Л. Толстой говорил: «Можно выдумывать все, что угодно, но нельзя выдумывать психологию» [27, 204]. Шолохов «не выдумывает» психологию своих героев, эта психология всецело определяется исключительными социальными обстоятельствами, острейшей социальной борьбой. Основное отличие психологизма Шолохова от классических форм психологизма, как, например, они выразились у Толстого, состоит в разности позиций, исходя из которых, художниками исследуется психология своих героев, и в принципе не только психология, но вся жизнь. Как мы уже неоднократно замечали, взгляд со стороны культуры, был сменен у Шолохова взглядом, тесно сопряженным с изображаемой действительностью. К тому же, как верно отметил В. Компанеец: «Практическое сознание шолоховских казаков естественно освобождало психологический анализ от утопического морализаторства» [28, 12].
У Шолохова, по сравнению с Толстым, нет чисто психологических коллизий, связанных с постановкой в пределах сознания героя этических или философских проблем в их оголенном виде. Действительность с ее жестокостью и кровью, необходимостью определенного социального выбора лишают героев Шолохова отвлеченной созерцательности и романтизированной мечтательности. Их только что «в полный голос» начинающая высказываться внутренняя жизнь, раскрываясь неожиданно, быть может, для них самих, оказывается лишь дополнительным моментом и стимулом к дальнейшему социальному действию, к более отчетливому определению своего места в меняющемся мире.
Герои Шолохова в «Донских рассказах» проявляют себя в иных, чем герои классической литература, ситуациях. Прежде всего, они берутся художником на изломе своих психологических конфликтов с реальностью. Подоснова же, внутренняя нравственная пружина этих конфликтов исключительно социальна. Поэтому мало сказать, что мышление и психология шолоховских героев предметны, что они, как правило, не опосредуются никакой сторонней отвлеченной идеей философского плана, – необходимо подчеркнуть, что в этой предметности психологических состояний героев выявляется особая система отношений человека и мира в эпоху революционного слома общества.

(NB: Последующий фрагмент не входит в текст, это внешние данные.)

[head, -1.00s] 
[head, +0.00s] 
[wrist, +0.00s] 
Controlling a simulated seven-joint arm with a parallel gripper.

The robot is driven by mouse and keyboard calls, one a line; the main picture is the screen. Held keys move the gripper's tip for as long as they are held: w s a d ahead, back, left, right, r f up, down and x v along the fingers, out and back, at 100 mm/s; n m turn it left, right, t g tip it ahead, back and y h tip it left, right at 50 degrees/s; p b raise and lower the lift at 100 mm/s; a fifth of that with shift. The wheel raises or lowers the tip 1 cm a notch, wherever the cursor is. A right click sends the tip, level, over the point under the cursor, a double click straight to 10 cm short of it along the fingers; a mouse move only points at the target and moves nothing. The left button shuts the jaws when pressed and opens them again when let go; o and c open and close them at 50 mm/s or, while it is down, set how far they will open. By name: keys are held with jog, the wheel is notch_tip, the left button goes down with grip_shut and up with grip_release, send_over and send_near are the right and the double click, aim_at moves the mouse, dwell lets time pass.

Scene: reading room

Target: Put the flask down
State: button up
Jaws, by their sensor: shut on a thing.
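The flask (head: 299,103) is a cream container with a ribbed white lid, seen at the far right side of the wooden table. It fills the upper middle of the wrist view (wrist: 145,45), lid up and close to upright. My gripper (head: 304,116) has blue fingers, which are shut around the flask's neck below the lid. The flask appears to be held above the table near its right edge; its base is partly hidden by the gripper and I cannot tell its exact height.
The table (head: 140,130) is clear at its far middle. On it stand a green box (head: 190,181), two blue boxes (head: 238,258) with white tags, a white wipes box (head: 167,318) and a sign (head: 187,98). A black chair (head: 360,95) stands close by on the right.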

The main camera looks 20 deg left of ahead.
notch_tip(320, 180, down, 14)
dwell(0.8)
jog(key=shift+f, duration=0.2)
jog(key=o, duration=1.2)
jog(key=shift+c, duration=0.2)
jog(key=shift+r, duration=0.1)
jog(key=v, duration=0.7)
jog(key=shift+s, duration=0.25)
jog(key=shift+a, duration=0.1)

«Донские рассказы» – а именно они представляли собой основной художественный материал исследования в этой главе – это не только определенный шаг, движение писателя от известной «пробы пера» к мастерскому полотну удивительной силы и выразительности, не только своеобразная предыстория «Тихого Дона». Известно, что сам Шолохов отверг подобный подход к первым своим произведениям. «Донские рассказы» – это самостоятельный и во многих смыслах художественно совершенный цикл малых эпических произведений, в которых Шолохов в полный рост поставил самый крупный и серьезный вопрос советской литературы – изображение революции и народа, исследование новых социальных форм жизни. Без обращения писателя к эстетическим принципам устного народнопоэтического творчества, часть из которых была рассмотрена в этом разделе книги, сделать это было бы затруднительно.
Собственно, сами фольклорные тексты составляют значительную часть его произведений. Шолохов использует этот материал, находя в нем необходимый для объяснения изображаемых им событий смысл, беря его как многосоставную художественную параллель с авторским дискурсом, тем самым расширяя стилистические возможности своих текстов. Главная книга Шолохова «Тихий Дон» начинается с песенных эпиграфов, которые дают зачин всей эпопее о жизни народа. Но и дальше, с первых страниц романа фольклорная стихия мощно входит в стиль и существо повествования. Это делается Шолоховым через сравнение, фольклорно-диалектное слово, через народнопоэтические жанровые вкрапления – Прокофий, дед Григория, жил «бирюком», соседка «торочила» на проулке, – а вот первый портрет Григория – «в улыбке было… звероватое». Дальше писатель неоднократно будет использовать в романе сравнения с сильной фольклорной доминантой, которые не только являются адекватными для передачи внешности, поведения, поступков героев, но создают языковой и стилистический фон повествования, указывающий на эстетические ориентиры писателя. Но Шолохов использует и более сложные народнопоэтические приемы: Дуняшка «ласточкой чертила баз», Пантелей Прокофьевич «чертом попер в калитку», «тучей буревой» и т.п. Эта древнейшая форма сравнения посредством творительного падежа одно из самых ярких свидетельств связи творчества писателя с фольклорными способами изображения действительности. Даже авторские сравнения во многом насыщены этой фольклорной предметноизобразительной силой – «седой каракуль туч», «беленький стручок далекой колокольни».